The 1865 Christmas framed tale Doctor Marigold's Prescriptions contained the introduction and conclusion by Dickens himself, as well as one of the inset stories, "To Be Taken with a Grain of Salt" (since reprinted in Two Ghost Stories as "The Trial for Murder" — and further extraneous material by his staff-writers at All the Year Round as the stories that her adoptive father writes for the deaf-and-dumb child. [Commentary continued below.]
[Click on image to enlarge it, and mouse over to find links.]
Scanned image and text by Philip V. Allingham.
[You may use these images without prior permission for any scholarly or educational purpose as long as you (1) credit the photographer and (2) link your document to this URL in a web document or cite the Victorian Web in a print one.]
Passage Illustrated
It was happy days for both of us when Sophy and me began to travel in the cart. I at once give her the name of Sophy, to put her ever towards me in the attitude of my own daughter. We soon made out to begin to understand one another, through the goodness of the Heavens, when she knowed that I meant true and kind by her. In a very little time she was wonderful fond of me. You have no idea what it is to have anybody wonderful fond of you, unless you have been got down and rolled upon by the lonely feelings that I have mentioned as having once got the better of me.
You'd have laughed — or the rewerse — it's according to your disposition — if you could have seen me trying to teach Sophy. At first I was helped--you'd never guess by what — milestones. I got some large alphabets in a box, all the letters separate on bits of bone, and saying we was going to WINDSOR, I give her those letters in that order, and then at every milestone I showed her those same letters in that same order again, and pointed towards the abode of royalty. Another time I give her CART, and then chalked the same upon the cart. Another time I give her DOCTOR MARIGOLD, and hung a corresponding inscription outside my waistcoat. People that met us might stare a bit and laugh, but what did I care, if she caught the idea? She caught it after long patience and trouble, and then we did begin to get on swimmingly, I believe you! At first she was a little given to consider me the cart, and the cart the abode of royalty, but that soon wore off. [Chapter 1, "To Be Taken Immediately," pp. 483-484]
Commentary
Thus, the multi-part story as it originally appeared on 12 December 1865 was a collaborative effort by his staffers. The staff-writers who produced five of Doctor Marigold's "prescriptions" or stories that he provides for the second Sophy are among the least known of the writers associated with Dickens's weekly journals. Irish writer Rosa Mulholland (1841-1921) contributed "Not To Be Taken at Bed-Time"; Dickens's son-in-law, painter and writer Charles Allston Collins, "To Be Taken at the Dinner-Table"; children's writer Hesba Stretton (the nom de plume of Sarah Smith, 1832-1911), "Not To Be Taken Lightly"; novelist and journalist Walter Thornbury (1828-1876), "To Be Taken in Water"; and Mrs. Gascoyne (probably the obscure novelist Caroline Leigh Smith, 1813-1883), "To Be Taken and Tried." Furniss seems to have felt that the Doctor Marigold framed story was among the more significant in the two decades of seasonal offerings, for whereas he did not even illustrate “The Perils of Certain English Prisoners” (1857, Household Words), he provided three illustrations for the Marigold framed-tales, yet only one, for example, for the "two-season" Lirriper stories.

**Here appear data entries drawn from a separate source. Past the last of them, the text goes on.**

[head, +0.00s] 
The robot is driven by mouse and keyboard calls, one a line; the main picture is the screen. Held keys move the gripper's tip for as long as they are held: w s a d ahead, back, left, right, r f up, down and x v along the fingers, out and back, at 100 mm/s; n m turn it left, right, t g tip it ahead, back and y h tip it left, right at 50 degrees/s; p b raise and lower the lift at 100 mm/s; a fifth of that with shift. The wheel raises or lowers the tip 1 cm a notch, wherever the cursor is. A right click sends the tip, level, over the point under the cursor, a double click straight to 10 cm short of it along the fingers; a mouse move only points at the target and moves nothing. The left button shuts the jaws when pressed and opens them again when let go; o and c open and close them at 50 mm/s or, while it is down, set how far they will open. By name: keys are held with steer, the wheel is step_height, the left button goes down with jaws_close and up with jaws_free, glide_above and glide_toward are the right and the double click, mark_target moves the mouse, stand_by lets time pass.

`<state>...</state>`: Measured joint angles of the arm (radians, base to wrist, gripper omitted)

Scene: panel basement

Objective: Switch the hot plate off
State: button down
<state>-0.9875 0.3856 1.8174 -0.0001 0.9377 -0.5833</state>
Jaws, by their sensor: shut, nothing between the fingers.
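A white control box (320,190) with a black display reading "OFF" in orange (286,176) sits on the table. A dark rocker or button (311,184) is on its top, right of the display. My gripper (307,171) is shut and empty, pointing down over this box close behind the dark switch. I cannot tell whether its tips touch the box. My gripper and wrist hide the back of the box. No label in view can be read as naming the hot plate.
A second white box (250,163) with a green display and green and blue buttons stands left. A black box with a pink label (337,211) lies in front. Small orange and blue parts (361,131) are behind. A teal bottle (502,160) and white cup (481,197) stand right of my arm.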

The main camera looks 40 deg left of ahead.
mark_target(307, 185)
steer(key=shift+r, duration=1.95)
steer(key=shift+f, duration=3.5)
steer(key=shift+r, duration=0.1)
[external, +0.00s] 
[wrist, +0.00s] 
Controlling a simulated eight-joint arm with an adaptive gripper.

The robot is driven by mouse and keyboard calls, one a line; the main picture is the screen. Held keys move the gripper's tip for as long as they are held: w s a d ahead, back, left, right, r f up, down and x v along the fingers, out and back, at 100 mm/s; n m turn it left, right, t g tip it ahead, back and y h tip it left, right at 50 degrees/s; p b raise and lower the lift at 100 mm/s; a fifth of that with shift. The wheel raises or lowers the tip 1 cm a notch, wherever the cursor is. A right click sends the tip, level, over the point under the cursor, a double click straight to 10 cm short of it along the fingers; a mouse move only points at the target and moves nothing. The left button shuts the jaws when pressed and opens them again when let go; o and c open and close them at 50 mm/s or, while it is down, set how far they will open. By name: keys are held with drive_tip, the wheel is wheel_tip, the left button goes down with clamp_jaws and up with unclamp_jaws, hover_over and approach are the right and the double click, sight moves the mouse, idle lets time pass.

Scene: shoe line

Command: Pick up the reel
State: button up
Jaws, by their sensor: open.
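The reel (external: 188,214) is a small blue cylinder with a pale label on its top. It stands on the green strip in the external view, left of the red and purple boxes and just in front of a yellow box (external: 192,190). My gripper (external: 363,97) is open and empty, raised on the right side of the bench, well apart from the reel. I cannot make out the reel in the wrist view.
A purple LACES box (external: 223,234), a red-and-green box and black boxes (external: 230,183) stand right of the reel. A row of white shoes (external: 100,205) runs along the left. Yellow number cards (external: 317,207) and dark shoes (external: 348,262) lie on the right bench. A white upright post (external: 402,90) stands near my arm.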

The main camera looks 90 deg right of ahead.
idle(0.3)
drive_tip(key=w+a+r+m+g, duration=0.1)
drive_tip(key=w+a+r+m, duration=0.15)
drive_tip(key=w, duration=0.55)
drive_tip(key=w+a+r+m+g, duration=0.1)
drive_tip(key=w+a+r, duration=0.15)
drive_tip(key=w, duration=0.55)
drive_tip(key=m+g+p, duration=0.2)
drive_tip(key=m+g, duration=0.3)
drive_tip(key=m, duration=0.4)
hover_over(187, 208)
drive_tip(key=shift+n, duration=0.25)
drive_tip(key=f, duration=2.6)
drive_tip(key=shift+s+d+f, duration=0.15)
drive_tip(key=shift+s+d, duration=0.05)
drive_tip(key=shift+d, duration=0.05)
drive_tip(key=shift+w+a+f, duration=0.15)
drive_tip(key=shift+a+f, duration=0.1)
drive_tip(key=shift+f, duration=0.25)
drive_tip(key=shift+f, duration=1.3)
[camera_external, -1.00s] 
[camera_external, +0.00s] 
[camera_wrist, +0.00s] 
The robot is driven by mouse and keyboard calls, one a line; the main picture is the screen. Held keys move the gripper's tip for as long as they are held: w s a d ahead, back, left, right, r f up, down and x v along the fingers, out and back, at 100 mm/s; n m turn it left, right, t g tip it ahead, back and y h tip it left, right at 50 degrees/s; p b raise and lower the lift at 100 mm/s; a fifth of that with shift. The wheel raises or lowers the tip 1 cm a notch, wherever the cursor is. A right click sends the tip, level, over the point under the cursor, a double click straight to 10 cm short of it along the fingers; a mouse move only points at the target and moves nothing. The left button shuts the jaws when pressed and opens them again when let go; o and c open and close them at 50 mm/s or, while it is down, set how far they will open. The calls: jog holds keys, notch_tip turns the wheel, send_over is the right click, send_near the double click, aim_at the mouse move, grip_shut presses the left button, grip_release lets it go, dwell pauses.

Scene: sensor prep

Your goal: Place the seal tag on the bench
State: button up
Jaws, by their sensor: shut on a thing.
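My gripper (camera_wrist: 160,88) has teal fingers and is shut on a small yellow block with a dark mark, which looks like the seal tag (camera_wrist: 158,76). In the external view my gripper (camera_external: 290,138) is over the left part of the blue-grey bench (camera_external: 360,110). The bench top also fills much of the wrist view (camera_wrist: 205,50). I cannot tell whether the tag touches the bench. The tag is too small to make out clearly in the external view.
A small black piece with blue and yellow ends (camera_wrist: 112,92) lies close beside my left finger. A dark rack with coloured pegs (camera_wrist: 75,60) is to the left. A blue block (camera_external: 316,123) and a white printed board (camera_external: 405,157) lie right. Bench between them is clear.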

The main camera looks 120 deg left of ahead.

The Illustrated Library Edition "anthologized" version of the 1865 novella contained Edward Dalziel's Doctor Marigold. The 1876 American Household Edition of Christmas Stories contained E. A. Abbey's sixties style illustrations for The Christmas Books and plates for a few of the periodical stories, including the charming realisation of the visit by Sophy's daughter, "Grandfather!". Edward Dalziel was Chapman and Hall's choice of illustrator for its own Household Edition volume the following year; his execution of the illustration And at last, sitting dozing against a muddy cart-wheel, I come upon the poor girl who was deaf and dumb for this chapter, although hardly as dynamic as Furniss's pencil-and-ink sketch of Doctor Marigold teaching his adopted daughter how to read, does at least (if somewhat unemotionally and statically) explore the physical dimensions of cheap jack and the child, and effectively presents the wagon. Furniss seems to have felt that the two Doctor Marigold stories were among the more significant in the two decades of seasonal offerings, for whereas he did not even illustrate The Perils of Certain English Prisoners (1857, Household Words), he provided three illustrations for the two Marigold stories, yet only one, for example, for the Lirriper stories.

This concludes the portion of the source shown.